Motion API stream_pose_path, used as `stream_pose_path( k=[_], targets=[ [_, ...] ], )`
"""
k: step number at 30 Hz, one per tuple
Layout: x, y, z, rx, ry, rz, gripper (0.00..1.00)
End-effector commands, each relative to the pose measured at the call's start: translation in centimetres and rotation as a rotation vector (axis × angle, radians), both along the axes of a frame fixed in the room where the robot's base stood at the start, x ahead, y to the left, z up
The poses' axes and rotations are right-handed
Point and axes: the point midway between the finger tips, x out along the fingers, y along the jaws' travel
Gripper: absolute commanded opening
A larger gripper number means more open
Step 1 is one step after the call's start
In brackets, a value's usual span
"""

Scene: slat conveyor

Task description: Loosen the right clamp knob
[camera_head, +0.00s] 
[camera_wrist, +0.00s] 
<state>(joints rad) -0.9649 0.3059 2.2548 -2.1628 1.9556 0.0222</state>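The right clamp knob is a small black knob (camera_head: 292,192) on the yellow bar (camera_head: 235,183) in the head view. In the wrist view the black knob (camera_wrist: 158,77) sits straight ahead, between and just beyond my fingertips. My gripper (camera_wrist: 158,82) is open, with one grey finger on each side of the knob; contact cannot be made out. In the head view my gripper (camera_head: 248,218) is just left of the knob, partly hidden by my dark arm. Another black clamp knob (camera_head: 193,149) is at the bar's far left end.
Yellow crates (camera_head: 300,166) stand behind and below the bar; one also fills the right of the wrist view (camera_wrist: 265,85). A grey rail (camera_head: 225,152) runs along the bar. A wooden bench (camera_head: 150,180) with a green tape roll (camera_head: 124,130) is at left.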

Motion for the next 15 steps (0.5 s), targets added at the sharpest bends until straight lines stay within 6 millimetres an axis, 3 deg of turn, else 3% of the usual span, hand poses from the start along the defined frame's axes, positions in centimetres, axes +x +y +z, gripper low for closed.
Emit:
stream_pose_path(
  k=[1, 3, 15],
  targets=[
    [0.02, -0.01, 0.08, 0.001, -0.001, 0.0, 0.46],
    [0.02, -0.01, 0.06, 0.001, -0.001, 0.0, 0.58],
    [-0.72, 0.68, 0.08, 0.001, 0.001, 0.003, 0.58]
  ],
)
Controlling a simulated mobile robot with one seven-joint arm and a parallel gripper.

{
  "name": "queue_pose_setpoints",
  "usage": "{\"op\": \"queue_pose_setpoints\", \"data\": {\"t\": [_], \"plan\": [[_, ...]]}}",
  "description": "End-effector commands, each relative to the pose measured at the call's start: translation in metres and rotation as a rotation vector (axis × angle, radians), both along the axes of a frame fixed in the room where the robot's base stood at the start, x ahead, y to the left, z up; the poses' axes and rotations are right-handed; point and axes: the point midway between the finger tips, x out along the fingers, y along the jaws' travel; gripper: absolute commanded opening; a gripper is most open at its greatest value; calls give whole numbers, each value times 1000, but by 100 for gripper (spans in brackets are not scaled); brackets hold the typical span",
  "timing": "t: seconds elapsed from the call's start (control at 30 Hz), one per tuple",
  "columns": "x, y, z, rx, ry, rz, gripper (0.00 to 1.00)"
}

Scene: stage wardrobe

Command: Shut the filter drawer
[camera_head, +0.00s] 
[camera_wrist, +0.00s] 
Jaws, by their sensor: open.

+===+

**Required work**. Gather, from the listing above, every line carrying the word "usual".

**Response**.
In brackets, a value's usual span
Motion for the next 15 steps (0.5 s), targets added at the sharpest bends until straight lines stay within 6 millimetres an axis, 3 deg of turn, else 3% of the usual span, hand poses from the start along the defined frame's axes, positions in centimetres, axes +x +y +z, gripper low for closed.

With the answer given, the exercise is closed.